Рассуждение Галилея – в котором импетус превращается в величину и в котором, соединяя динамику и статику647, он предлагает измерять импетус через сопротивление, т. е. в конечном счете через вес, который противостоит импульсу к движению648, – представляет собой переложение архимедова рассуждения. Gravitas secundum situm превращается в impetus secundum situm, а статика превращается в динамику, поскольку Галилей интерпретирует тяжесть в терминах динамики.

Однако если это верно, если динамика Галилея глубоко пронизана влиянием Архимеда и целиком основывается на понятии тяжести, то получается, что Галилей не мог сформулировать принцип инерции. Поэтому он так никогда этого и не сделал.

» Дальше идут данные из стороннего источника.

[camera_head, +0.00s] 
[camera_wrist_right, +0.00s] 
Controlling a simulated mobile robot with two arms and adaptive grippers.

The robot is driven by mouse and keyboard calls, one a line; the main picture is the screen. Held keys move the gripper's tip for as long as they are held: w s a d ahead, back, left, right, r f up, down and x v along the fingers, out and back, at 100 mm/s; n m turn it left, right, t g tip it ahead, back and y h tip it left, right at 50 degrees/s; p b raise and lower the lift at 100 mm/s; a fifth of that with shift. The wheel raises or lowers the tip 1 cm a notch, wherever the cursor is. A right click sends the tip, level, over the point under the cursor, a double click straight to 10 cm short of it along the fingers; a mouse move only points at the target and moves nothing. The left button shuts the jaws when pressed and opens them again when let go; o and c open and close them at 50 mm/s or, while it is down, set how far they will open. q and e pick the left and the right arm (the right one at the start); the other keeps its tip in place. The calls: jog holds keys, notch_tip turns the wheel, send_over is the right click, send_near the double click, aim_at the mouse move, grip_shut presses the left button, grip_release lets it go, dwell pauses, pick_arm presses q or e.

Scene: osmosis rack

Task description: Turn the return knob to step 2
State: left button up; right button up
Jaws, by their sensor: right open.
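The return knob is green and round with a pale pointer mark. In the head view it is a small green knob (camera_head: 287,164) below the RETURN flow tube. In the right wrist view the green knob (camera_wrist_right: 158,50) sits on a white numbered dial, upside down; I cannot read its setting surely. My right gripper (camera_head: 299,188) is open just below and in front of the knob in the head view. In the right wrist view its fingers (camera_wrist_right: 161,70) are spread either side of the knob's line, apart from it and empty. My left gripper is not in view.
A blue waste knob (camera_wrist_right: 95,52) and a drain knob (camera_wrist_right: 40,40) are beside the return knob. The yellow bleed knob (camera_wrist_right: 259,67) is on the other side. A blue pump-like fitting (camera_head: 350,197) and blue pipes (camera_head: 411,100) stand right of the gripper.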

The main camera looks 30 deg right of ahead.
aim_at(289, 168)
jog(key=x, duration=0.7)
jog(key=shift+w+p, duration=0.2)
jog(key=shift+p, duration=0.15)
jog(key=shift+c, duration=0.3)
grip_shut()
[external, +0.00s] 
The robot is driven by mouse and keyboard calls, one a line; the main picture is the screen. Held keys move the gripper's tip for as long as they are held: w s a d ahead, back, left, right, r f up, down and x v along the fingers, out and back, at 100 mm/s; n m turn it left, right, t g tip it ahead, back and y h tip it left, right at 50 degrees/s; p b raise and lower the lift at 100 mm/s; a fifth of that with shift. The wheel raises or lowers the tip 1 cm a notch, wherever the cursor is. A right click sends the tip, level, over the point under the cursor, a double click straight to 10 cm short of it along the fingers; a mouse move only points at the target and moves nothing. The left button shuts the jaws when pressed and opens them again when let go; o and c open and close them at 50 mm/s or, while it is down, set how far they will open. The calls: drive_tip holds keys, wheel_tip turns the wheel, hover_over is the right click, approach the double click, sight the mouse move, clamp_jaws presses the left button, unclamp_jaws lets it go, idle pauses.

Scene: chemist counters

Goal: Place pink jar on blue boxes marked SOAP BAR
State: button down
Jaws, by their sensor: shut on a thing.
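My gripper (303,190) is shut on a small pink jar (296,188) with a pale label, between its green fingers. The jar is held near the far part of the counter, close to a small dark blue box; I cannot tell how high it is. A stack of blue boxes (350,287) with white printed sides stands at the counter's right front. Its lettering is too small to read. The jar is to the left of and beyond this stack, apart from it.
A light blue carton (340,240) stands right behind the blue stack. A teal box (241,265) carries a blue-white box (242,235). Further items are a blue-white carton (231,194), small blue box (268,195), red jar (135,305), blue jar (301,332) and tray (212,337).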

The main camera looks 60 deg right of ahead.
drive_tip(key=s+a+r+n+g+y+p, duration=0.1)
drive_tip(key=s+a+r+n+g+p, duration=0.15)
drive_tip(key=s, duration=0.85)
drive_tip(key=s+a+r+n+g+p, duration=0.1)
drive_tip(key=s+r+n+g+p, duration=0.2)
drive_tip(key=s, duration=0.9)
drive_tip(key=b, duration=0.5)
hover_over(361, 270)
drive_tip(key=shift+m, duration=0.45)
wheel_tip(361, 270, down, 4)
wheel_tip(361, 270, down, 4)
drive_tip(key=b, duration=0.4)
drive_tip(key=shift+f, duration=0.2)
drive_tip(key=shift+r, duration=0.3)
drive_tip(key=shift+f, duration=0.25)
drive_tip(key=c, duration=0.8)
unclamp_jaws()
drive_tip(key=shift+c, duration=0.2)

Действительно, чтобы суметь это сделать, т. е. чтобы иметь возможность утверждать, что вечное сохранение не движения вообще, а именно прямолинейного движения, чтобы иметь возможность представить себе тело, предоставленное самому себе и лишенное всякой опоры, как продолжающее пребывать в покое или двигаться прямолинейно, а не по кривой линии649, необходимо было бы суметь помыслить движение свободного падения отнюдь не как естественное, а, напротив, как «случайное» и «насильственное», т. е. как обусловленное внешней силой. Это значит, что Галилей, доведя до предела математическую логику своей философии природы, должен был бы исключить тяжесть не только из сущностной конституции тел, но даже из их «действительной» конституции. Иными словами, он должен был бы свести действительное существование предмета к его сущностным характеристикам. И это, в свою очередь, означает, что он должен был бы перестать быть последователем Архимеда и стать картезианцем.